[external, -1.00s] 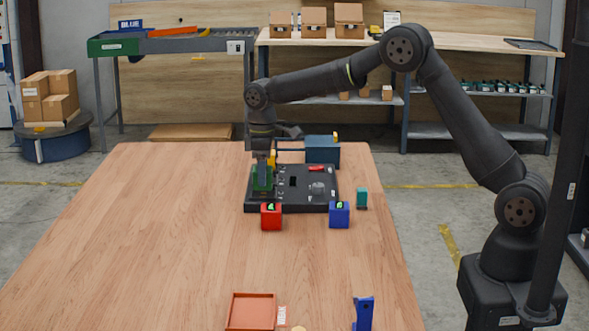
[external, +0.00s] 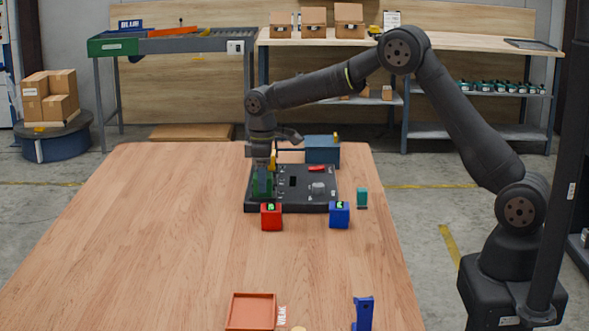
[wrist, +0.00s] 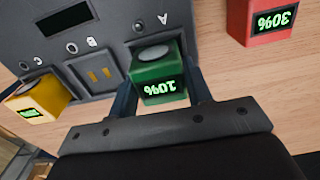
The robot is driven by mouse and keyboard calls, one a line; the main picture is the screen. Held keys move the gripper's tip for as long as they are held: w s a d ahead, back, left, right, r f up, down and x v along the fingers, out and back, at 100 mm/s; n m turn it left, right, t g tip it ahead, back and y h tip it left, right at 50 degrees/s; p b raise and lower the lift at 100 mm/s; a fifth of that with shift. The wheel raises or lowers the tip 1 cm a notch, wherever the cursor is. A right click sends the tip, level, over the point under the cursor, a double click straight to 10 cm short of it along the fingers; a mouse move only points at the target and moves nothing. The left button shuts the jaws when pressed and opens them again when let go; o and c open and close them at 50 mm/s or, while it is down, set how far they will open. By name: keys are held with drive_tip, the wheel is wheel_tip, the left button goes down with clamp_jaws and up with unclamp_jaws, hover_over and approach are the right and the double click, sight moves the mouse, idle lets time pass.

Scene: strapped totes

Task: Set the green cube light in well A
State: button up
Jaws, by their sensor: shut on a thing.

::::::::

## DESCRIPTION OF THE TASK
Your answer should consist only of the lines from the one with "State: button up" through the end of the data above, reproduced exactly.

## FULL OUTPUT
State: button up
Jaws, by their sensor: shut on a thing.

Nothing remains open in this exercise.